The first serious instance of hate crime post 9/11 was against a Sikh man, mistaken for a Muslim.

Rakhi Bose , News18.com
On Tuesday, America solemnly marked the 17th anniversary of the deadly September 11 attacks. Americans used the day to reflect on the past, to mourn and remember their loved ones, to share collective strength in their shared history of pain.

However, not every American felt the same reverence for the day. Jo Kaur, a Sikh-American activist, lawyer, and writer used social media to remind the world of the horrors the attacks unleashed on many innocent people.




The tweet is a chilling reference to racism and violence that followed the 9/11 attacks.

In 2001, after the four hijacked aircrafts manned by 19 Al-Qaeda operatives crashed into New York (Twin Towers), the outskirts of Washington DC (The Pentagon) and Pennsylvania, killing nearly 3,000 people, the US government and security authorities launched a severe, racial and soon to be criticised regime of arbitrary arrests and illegal detentions.

Communities such as Muslims, Sikhs and almost non-white, non-American people in the US were under the threat of persecution and arrest. The Detention centres and the alleged use of torture techniques for interrogation by US authorities have since become infamous.

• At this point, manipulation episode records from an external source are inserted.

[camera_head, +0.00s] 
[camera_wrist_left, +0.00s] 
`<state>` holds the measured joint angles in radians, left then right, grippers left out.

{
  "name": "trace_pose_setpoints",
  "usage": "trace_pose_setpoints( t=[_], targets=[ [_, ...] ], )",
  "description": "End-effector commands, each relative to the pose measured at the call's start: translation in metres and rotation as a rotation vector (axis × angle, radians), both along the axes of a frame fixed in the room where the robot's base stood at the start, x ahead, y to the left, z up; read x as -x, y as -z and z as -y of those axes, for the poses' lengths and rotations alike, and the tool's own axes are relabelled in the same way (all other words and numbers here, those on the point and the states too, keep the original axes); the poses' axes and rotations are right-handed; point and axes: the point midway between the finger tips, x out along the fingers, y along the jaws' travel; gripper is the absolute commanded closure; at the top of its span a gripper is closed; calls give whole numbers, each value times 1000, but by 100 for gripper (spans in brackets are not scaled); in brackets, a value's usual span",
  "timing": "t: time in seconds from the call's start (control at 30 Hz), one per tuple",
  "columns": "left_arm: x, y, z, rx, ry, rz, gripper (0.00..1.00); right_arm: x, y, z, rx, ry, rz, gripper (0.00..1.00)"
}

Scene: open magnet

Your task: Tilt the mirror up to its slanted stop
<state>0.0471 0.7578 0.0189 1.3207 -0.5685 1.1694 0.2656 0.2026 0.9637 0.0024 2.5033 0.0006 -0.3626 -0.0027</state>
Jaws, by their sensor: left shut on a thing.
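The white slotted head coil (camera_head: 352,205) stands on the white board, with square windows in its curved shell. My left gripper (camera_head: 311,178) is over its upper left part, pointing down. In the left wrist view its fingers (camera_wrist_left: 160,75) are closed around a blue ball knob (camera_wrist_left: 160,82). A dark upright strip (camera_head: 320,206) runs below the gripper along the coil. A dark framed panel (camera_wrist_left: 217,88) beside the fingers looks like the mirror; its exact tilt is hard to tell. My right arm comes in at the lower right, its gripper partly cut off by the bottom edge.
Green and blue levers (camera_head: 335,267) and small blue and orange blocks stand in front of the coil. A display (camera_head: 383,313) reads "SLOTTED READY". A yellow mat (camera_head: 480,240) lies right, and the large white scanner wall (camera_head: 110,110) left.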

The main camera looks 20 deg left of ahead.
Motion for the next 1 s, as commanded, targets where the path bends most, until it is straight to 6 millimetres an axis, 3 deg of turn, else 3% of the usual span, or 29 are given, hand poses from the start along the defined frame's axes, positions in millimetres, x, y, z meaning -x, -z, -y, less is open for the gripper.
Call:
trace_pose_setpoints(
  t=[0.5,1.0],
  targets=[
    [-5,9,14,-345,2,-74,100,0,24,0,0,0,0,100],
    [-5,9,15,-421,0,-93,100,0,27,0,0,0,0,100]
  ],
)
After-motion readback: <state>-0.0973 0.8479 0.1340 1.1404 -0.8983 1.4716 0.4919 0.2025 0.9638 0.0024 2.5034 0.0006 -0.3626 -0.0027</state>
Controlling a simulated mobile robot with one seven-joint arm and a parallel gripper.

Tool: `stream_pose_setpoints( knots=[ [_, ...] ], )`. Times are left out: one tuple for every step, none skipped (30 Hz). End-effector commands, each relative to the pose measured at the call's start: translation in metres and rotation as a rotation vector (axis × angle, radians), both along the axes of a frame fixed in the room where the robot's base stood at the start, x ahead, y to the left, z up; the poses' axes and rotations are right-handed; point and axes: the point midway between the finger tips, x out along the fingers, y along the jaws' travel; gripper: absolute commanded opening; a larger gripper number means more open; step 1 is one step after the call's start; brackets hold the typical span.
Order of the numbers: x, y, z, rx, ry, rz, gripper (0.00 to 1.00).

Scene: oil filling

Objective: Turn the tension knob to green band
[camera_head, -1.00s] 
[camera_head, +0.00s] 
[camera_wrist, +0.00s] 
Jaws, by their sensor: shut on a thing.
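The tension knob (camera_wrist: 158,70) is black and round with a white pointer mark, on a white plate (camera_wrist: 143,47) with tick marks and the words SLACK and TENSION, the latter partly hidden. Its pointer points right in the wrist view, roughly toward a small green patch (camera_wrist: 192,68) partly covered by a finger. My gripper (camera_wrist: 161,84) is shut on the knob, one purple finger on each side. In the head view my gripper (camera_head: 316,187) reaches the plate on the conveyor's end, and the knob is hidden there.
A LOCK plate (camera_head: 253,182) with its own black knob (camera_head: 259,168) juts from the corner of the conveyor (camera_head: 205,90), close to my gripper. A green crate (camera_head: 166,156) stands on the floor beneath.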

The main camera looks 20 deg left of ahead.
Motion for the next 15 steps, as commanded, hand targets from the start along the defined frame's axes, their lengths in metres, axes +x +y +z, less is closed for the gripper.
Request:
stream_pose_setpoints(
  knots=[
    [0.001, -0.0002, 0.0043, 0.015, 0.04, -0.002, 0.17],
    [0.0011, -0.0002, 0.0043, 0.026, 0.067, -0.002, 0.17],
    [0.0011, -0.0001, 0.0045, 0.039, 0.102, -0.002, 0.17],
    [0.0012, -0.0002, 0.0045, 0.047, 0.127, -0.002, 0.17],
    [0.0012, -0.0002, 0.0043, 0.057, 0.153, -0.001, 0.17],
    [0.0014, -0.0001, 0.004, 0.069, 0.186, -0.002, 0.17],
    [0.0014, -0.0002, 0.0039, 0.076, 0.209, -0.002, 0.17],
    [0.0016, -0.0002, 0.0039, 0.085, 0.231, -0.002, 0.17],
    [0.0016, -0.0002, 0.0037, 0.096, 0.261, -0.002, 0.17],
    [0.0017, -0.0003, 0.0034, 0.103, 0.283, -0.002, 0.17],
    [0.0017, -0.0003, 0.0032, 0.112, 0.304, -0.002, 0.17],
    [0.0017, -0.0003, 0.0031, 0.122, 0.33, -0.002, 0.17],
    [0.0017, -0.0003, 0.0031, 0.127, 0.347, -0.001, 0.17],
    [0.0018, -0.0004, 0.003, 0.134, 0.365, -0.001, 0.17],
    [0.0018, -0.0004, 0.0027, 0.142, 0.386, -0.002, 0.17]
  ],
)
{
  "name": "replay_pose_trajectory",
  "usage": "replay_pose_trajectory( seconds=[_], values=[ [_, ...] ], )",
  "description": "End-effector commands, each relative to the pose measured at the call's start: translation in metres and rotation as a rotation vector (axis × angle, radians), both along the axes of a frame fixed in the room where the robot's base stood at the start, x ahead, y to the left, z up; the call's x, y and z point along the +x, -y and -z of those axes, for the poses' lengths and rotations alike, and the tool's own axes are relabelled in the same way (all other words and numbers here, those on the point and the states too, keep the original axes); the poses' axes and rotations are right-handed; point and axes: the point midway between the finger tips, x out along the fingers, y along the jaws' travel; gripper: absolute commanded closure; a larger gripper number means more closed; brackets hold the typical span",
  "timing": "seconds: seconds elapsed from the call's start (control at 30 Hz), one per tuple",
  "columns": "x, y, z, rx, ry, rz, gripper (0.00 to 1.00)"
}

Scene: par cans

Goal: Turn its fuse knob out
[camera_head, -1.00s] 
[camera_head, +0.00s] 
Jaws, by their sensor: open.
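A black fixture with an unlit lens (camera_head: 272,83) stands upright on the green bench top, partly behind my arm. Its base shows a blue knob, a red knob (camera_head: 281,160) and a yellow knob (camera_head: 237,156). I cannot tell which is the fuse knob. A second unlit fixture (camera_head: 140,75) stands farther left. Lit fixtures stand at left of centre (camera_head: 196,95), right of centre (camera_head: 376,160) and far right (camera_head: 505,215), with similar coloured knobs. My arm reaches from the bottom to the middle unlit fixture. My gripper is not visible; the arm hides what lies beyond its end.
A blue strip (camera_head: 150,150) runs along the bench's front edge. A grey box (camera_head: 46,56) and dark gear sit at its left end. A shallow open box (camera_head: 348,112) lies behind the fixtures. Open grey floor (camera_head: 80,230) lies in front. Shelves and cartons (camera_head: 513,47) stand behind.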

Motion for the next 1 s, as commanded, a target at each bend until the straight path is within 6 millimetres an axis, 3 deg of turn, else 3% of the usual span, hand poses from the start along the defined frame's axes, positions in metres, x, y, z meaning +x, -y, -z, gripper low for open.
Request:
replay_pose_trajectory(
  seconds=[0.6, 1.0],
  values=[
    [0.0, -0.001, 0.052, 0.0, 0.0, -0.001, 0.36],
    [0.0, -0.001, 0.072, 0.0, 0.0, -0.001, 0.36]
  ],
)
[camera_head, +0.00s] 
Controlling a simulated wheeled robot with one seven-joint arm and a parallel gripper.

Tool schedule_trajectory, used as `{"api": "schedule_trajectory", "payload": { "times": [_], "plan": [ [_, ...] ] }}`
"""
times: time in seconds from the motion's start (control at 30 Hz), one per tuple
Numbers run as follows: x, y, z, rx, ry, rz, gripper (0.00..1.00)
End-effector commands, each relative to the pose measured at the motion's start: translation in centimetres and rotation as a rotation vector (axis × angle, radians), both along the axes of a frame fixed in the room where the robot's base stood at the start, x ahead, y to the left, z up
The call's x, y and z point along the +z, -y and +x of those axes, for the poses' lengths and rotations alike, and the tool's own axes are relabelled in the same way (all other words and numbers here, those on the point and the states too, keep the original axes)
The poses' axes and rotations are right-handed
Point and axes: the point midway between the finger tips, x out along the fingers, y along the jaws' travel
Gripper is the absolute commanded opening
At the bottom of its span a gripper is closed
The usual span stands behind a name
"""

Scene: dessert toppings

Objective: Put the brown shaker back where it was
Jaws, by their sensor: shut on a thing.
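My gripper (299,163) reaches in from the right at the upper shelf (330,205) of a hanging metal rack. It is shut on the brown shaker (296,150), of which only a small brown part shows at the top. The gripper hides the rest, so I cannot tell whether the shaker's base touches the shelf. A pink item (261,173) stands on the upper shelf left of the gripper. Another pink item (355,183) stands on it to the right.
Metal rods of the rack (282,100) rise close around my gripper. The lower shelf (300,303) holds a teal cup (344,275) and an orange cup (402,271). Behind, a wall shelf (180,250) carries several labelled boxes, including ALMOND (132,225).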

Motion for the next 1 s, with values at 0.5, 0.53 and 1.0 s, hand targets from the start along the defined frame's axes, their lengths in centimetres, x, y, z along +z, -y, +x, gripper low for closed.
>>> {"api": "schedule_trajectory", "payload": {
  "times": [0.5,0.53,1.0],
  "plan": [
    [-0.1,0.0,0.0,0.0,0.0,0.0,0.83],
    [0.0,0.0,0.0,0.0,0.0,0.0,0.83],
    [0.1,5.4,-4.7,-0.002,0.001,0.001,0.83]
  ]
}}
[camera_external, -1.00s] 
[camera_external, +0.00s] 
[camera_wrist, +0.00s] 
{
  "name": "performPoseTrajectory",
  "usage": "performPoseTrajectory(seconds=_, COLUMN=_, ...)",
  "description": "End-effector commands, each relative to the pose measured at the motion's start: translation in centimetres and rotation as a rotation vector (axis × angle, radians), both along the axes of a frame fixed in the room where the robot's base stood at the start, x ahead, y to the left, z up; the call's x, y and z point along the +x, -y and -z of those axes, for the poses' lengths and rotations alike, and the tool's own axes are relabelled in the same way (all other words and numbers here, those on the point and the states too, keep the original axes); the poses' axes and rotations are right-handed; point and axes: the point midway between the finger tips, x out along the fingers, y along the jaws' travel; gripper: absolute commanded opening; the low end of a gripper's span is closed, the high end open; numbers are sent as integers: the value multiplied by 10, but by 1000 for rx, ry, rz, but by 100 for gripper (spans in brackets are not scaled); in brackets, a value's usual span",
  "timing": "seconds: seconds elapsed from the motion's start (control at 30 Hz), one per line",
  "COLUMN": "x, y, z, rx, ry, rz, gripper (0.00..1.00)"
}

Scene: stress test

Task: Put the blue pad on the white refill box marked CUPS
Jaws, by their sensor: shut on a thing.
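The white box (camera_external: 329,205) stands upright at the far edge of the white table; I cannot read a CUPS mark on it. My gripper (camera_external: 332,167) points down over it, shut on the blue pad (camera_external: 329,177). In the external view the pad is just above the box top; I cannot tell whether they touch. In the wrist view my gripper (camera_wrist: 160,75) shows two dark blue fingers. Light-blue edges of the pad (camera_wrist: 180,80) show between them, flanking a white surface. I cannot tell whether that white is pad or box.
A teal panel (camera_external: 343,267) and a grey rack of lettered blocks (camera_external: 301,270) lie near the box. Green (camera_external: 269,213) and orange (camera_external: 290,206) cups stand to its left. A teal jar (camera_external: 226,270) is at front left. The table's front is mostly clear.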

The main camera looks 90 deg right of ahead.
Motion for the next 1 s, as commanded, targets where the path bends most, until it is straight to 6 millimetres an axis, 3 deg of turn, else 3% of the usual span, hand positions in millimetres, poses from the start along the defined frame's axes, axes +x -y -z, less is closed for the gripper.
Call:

The Sikh community in the US was also not spared. On the night of September 11 2001, a Sikh, Balbir Singh Sodhi, was killed in Arizona outside a gas station that he ran in Arizona. Two other Sikh boys were also assaulted in 'reprisal attacks' on the same day. Many within the Sikh community in the US view the incident as one of the first serious incidences of racial violence post 9/11. In response, the community formed 'The Sikh Coalition', a nonprofit civil rights group fighting for equal rights and justice for Sikhs living in the US.

Worse than the hostile attitude of authorities was the hostility and xenophobia shown by average white Americans, resulting in racial tensions and violence post the attacks. 481 hate crimes were reported against Muslims across the US in 2001, an unprecedented and since unmatched number in any given year. The tensions were to last almost a decade, remnants of which manifest themselves even today in racist comments, jokes and stereotypes, or worse, physical attacks, abuse and violence.

Jo's tweet about her mother fearing for the life of her father, even after 17 years since the tragedy is not unfounded. Since the victory of Donald Trump, the US has seen an increase in cases of racial tensions and violence. A growing 'Alt-Right' in the country has started xenophobic propagandizing and spreading hate. Data revealed that since Trump's presidency, there has been a 45 percent increase in hate crimes against Muslims and South-Asians in the US.